> Problem requirements
Restate word for word the lines from the one containing "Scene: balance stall" through the end of the listing below, with both ends included.

> Supplied information
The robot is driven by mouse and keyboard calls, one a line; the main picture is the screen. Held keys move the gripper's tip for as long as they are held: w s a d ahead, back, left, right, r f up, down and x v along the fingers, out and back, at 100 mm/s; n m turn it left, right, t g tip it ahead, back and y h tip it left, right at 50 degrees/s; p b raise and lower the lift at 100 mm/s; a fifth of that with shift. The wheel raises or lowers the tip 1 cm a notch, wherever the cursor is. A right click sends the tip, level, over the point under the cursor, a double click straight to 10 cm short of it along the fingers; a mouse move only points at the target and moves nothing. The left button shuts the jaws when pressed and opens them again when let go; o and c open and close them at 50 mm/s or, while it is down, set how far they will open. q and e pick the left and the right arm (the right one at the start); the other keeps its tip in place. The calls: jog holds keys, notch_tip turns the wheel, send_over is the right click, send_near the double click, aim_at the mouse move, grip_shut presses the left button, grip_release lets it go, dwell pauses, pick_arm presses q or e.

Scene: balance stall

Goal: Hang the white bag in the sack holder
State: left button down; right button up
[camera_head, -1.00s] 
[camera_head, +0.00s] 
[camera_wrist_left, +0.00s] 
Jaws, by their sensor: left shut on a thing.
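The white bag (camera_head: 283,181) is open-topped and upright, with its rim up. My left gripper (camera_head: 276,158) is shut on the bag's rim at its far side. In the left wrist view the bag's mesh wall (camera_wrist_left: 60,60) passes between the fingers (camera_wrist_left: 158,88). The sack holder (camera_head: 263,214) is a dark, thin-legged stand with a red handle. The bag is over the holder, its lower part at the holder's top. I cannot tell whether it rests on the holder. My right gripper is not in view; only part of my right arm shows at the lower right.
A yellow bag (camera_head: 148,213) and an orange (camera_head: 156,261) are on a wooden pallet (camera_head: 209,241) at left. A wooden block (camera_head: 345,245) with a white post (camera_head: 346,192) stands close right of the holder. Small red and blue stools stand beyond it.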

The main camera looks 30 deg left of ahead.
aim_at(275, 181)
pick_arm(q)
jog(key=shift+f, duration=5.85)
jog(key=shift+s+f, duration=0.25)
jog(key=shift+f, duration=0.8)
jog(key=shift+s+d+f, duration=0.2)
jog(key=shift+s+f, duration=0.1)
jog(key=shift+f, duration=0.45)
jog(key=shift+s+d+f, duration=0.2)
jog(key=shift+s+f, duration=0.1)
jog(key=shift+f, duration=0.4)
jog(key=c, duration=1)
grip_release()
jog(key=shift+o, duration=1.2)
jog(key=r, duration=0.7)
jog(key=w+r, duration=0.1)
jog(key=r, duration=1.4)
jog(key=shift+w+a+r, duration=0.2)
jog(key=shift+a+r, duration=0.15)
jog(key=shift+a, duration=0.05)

> Answer in full
Scene: balance stall

Goal: Hang the white bag in the sack holder
State: left button down; right button up
[camera_head, -1.00s] 
[camera_head, +0.00s] 
[camera_wrist_left, +0.00s] 
Jaws, by their sensor: left shut on a thing.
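The white bag (camera_head: 283,181) is open-topped and upright, with its rim up. My left gripper (camera_head: 276,158) is shut on the bag's rim at its far side. In the left wrist view the bag's mesh wall (camera_wrist_left: 60,60) passes between the fingers (camera_wrist_left: 158,88). The sack holder (camera_head: 263,214) is a dark, thin-legged stand with a red handle. The bag is over the holder, its lower part at the holder's top. I cannot tell whether it rests on the holder. My right gripper is not in view; only part of my right arm shows at the lower right.
A yellow bag (camera_head: 148,213) and an orange (camera_head: 156,261) are on a wooden pallet (camera_head: 209,241) at left. A wooden block (camera_head: 345,245) with a white post (camera_head: 346,192) stands close right of the holder. Small red and blue stools stand beyond it.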

The main camera looks 30 deg left of ahead.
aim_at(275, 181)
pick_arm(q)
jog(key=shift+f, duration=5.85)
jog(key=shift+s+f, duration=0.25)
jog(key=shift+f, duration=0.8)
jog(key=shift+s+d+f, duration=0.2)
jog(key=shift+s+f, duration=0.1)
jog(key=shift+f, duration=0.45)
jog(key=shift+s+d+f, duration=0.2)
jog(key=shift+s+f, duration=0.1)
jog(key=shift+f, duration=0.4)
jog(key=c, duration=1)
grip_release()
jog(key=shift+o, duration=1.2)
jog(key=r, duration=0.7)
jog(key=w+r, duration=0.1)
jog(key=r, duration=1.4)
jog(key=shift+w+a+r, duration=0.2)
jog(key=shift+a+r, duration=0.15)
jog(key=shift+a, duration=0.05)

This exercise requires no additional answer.